* Instruction:
Include in the output the line containing "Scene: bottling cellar" and each subsequent line of the records, through the end, transcribed exactly. Add nothing else.

· · ·

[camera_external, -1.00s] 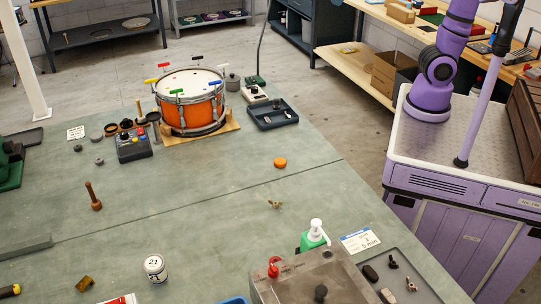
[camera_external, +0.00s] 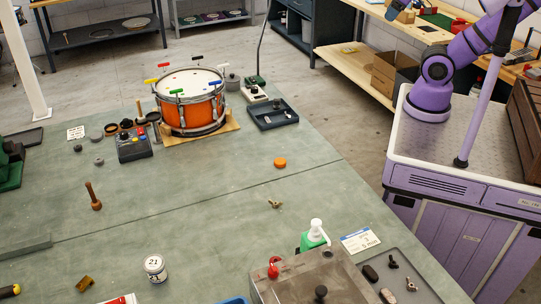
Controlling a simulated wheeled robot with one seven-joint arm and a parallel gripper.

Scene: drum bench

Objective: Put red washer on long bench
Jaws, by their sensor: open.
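I cannot pick out a red washer for certain. My gripper is not in view.
An orange drum (camera_external: 190,117) stands on a wooden board. A dark tray (camera_external: 273,113), a button box (camera_external: 133,145) and a white can (camera_external: 155,268) are on the grey-green bench. A green bottle (camera_external: 314,238) stands near the metal box (camera_external: 310,282). The bench's middle is mostly clear.

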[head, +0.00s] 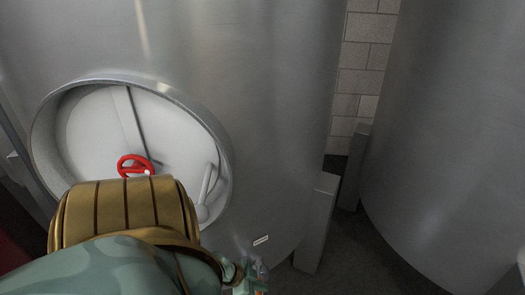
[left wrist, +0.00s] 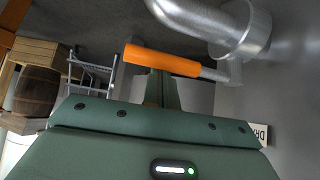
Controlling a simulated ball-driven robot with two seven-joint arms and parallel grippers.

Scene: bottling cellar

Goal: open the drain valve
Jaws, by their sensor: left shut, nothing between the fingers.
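The drain valve's orange lever handle (left wrist: 162,60) shows in the left wrist view, lying nearly level beside a silver pipe fitting (left wrist: 222,30). A thin metal stem joins its right end to the valve. My left gripper (left wrist: 162,90) is shut and empty, its fingers just at the handle's lower edge in the picture. I cannot tell whether they touch it. In the head view my left gripper (head: 243,276) is low at the tank's foot, and the valve is mostly hidden. A small white label (left wrist: 261,134) beginning "DR" is on the tank wall. My right gripper is not in view.
A large steel tank (head: 270,120) has a round hatch (head: 85,130) with a red handwheel (head: 135,166). A second tank (head: 450,130) stands right, with grey legs (head: 317,225) between. A barrel (left wrist: 37,91) and a metal rack (left wrist: 90,75) stand farther off.

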· · ·

* Result for this task:
Scene: bottling cellar

Goal: open the drain valve
Jaws, by their sensor: left shut, nothing between the fingers.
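The drain valve's orange lever handle (left wrist: 162,60) shows in the left wrist view, lying nearly level beside a silver pipe fitting (left wrist: 222,30). A thin metal stem joins its right end to the valve. My left gripper (left wrist: 162,90) is shut and empty, its fingers just at the handle's lower edge in the picture. I cannot tell whether they touch it. In the head view my left gripper (head: 243,276) is low at the tank's foot, and the valve is mostly hidden. A small white label (left wrist: 261,134) beginning "DR" is on the tank wall. My right gripper is not in view.
A large steel tank (head: 270,120) has a round hatch (head: 85,130) with a red handwheel (head: 135,166). A second tank (head: 450,130) stands right, with grey legs (head: 317,225) between. A barrel (left wrist: 37,91) and a metal rack (left wrist: 90,75) stand farther off.

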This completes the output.